100 year Anniversary  1969
(Authentic Reproduction)




There was a time when Duke University football was relevant and juxtaposing the words  “Duke” and “football” did not bring smirks to the faces of even the casual football fan. The balance between academic excellence and the ability to play competitive football has been a decades long exercise at the hallowed university and as recently as the early 1960’s, they did it quite well. Head Coach Bill Murray’s 93-51-9 record that was achieved from 1951 through 1965 included major bowl games against major opponents, many All American selections, and established the Blue Devils as a tough stop on anyone’s annual schedule. Even towards the end of Murray’s reign when the severe academic requirements of Duke dropped them to a break-even team mired in the middle of the Atlantic Coast Conference pack, expectations for success remained. Tom Harp was the man who took over for Murray, no easy task but he had a reputation for teaching and coaching that was exemplary and a resume to match. He was successful at the fabled Massillon Washington High School in Ohio and as the offensive coordinator at Army under Earl “Red” Blaik. He produced Gary Wood and Pete Gogolak as the head coach at Cornell and proved that an institute of higher education could emphasize the latter part of that description and still play rugged football. Duke remained a tough opponent and was usually respectable on any given Saturday. After Harp’s squad went 4-6 in 1968 with a serviceable defense led by All ACC middle linebacker Dick Biddle, hope was high for the 1969 season with exceptional quarterback Leo Hart and receivers Wes Chesson and Marcel Courtillet returning. The expectations of terrific offense were met as the 1969 Blue Devils played well, with Hart, who doubled as a pitcher on the baseball team, the centerpiece. He led the ACC in passing with 1642 yards even though his touchdown pass production dropped from 1968’s eleven to only five in ’69. He set five ACC records and eleven school marks and when his eligibility was over after the 1970 season, he had a boatload of Duke records. Chesson and Courtillet had the opportunity to catch Hart’s passes, putting them in the limelight, more so than ball carriers Bob Swirko and Phil Asack.
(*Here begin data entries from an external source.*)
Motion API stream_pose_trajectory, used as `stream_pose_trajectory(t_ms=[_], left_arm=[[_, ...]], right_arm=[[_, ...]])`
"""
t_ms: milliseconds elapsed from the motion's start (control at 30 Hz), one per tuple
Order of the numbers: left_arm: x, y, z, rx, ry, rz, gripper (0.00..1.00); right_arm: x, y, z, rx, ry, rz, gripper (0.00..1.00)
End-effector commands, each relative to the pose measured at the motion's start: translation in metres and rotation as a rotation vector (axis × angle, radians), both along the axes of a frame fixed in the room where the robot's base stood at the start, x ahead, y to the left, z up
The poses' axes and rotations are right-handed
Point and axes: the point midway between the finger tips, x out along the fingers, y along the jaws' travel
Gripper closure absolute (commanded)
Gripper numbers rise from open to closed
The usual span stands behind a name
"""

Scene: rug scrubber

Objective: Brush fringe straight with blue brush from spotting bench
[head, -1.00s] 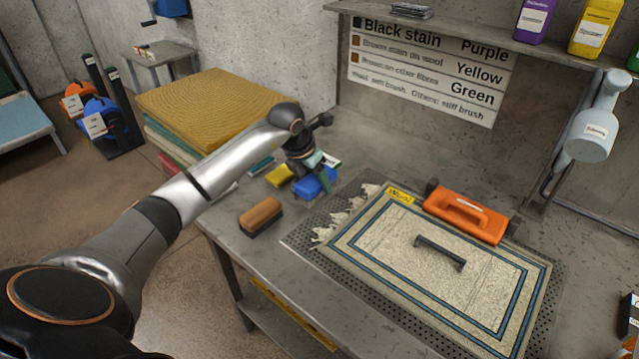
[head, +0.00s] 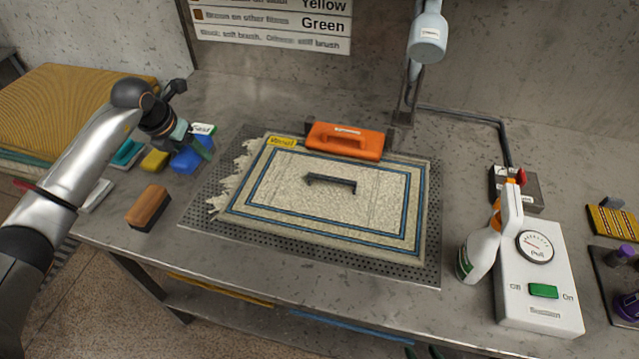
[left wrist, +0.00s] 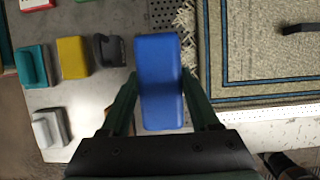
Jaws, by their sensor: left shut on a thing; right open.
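The blue brush (head: 187,160) is at the left of the rug, on or just above the spotting bench (head: 330,290); I cannot tell which. My left gripper (head: 200,148) is shut on it from above. In the left wrist view the blue brush (left wrist: 159,80) sits between the dark green fingers (left wrist: 160,100). The cream rug (head: 330,200) with blue border lines lies on a perforated dark plate (head: 200,205). Its fringe (head: 232,182), tangled and uneven, runs along the left edge, just right of the brush. My right gripper is out of view.
A brown brush (head: 149,207), yellow block (head: 155,160) and teal block (head: 128,152) lie to the left. An orange tool (head: 345,141) stands at the rug's back edge. A dark handle (head: 331,182) lies on the rug. A spray bottle (head: 480,250) and dial box (head: 540,285) stand right.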

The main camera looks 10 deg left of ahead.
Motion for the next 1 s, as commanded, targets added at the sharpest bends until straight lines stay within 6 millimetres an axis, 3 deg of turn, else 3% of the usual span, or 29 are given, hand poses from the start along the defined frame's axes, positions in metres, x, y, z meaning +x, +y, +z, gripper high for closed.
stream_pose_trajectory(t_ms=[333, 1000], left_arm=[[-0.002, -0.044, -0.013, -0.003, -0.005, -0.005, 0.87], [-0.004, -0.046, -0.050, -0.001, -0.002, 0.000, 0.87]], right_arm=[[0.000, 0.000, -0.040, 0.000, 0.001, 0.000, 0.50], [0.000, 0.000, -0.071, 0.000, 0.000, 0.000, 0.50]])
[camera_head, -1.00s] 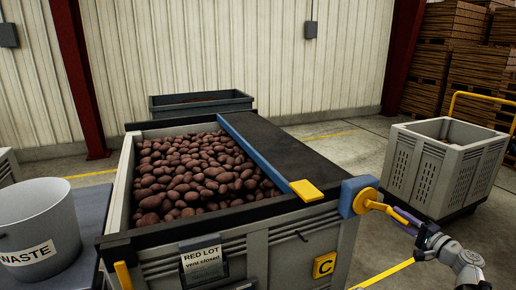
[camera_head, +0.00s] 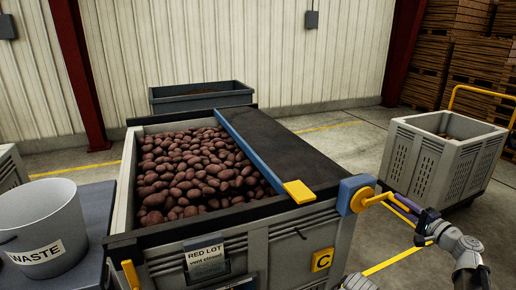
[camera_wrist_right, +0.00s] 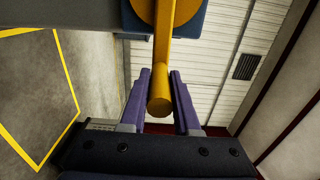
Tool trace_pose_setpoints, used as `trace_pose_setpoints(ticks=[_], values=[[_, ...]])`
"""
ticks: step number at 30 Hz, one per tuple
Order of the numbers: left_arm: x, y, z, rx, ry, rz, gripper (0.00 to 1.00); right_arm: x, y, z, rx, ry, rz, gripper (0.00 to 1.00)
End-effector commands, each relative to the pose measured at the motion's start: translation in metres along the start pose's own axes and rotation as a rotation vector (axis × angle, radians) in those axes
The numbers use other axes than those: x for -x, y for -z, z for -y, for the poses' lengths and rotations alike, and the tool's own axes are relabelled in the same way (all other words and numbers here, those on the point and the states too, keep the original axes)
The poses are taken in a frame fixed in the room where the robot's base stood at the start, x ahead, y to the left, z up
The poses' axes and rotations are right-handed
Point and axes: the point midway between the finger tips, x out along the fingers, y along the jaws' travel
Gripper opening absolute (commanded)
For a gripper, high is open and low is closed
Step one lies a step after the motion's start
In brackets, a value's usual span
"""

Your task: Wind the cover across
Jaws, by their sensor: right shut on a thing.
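The dark cover (camera_head: 285,140) lies over the right part of a grey bin (camera_head: 290,240), with a blue bar (camera_head: 250,150) along its left edge and a yellow block (camera_head: 299,192) at the bar's near end. Potatoes (camera_head: 190,175) show uncovered to the left. A yellow crank (camera_head: 362,199) sits on a blue mount at the bin's near right corner. My right gripper (camera_head: 410,216) is shut on the crank's handle; in the right wrist view the yellow handle (camera_wrist_right: 161,100) stands between the purple fingers (camera_wrist_right: 159,103). A small grey part shows at the bottom edge; my left gripper is not visible.
A waste bucket (camera_head: 42,225) stands on a side table at the left. A grey crate (camera_head: 440,165) stands at the right, beside a yellow rail. A dark container (camera_head: 200,97) is behind the bin. Floor between bin and crate is open.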

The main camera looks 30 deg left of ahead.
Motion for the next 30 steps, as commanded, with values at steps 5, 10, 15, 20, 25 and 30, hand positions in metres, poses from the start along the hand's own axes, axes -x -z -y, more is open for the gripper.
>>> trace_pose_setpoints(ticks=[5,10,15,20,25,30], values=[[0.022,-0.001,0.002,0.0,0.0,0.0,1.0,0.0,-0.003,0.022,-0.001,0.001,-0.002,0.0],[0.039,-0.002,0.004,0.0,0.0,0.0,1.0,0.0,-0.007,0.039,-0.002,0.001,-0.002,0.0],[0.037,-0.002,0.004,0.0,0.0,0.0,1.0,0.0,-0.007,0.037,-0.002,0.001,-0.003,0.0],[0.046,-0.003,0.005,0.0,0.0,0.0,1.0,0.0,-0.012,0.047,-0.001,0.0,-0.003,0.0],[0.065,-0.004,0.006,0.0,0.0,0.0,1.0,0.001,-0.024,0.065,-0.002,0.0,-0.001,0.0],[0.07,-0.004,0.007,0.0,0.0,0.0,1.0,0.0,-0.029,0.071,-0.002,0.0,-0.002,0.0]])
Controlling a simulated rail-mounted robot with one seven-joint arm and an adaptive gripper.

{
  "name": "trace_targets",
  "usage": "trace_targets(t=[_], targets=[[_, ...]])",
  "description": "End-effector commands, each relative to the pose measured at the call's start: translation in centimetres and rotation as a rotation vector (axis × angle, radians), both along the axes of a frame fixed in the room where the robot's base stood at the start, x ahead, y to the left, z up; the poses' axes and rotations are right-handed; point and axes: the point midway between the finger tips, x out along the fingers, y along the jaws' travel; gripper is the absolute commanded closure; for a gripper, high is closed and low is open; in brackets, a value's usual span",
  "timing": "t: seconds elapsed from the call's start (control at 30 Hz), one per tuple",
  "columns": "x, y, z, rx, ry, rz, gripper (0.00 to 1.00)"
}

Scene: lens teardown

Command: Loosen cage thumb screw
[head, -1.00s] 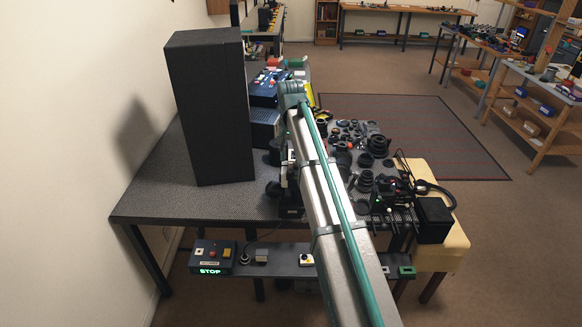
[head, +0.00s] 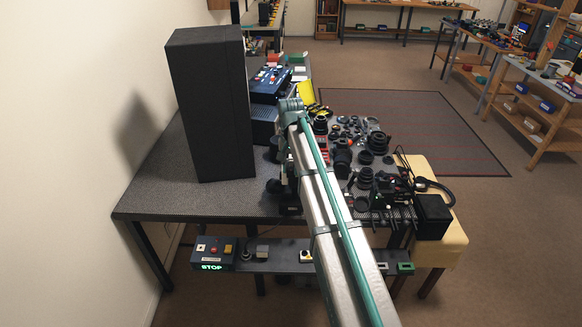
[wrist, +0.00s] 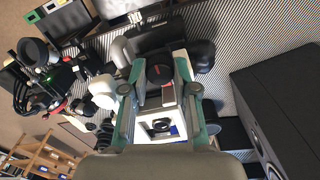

Unfortunately, the rock of the defense, Biddle, was injured in the opening game against South Carolina and lost for the season. This effectively scuttled any defensive effort and opponents averaged over 400 yards of offense per game despite the efforts of All ACC cornerback Ernie Jackson. The Blue Devils finished in the middle of the ACC jumble, 3-3-1 with an overall record of 3-6-1. Hart lasted a few seasons with the Falcons and Bills as well as spending time with the Chicago Fire of the WFL. Before utilizing their superb Duke education in the real world Hart’s favorite receivers had a chance to enjoy a bit more football. Courtillet played for Roanoke of the Atlantic Coast Football League and Chesson lasted in the NFL for four seasons, sharing time with Hart at Atlanta and then moving to the Eagles for two seasons. Coach Harp left Duke after the 1970 season and became the head man at Indiana State University. His stepson, Cam Cameron, was one of the state’s best athletes and played football and basketball for Indiana University before becoming one of the most respected offensive minds in the game, a long time NFL coordinator and the head coach for both the Indiana University Hoosiers and the Miami Dophins. Duke football since the 1960’s, has suffered a disastrous downward trend and except for two winning seasons in the late 1980’s under Steve Spurrier, there has been little good news. However, if one looks at the beautiful helmets the Blue Devils wore in 1969, not only will it bring back memories of brighter football days but they will also observe one of the more attractive helmets of the era. The white shell was adorned with an outlined Blue Devil head on the right side and the anniversary decal celebrating the 100th year of college football on the left side. Blue award stars were placed on the front of the helmet and a small devil’s pitchfork completed a simple, yet elegant and unique head piece from the last days when Duke could brag a bit about its football team as well as its basketball squad.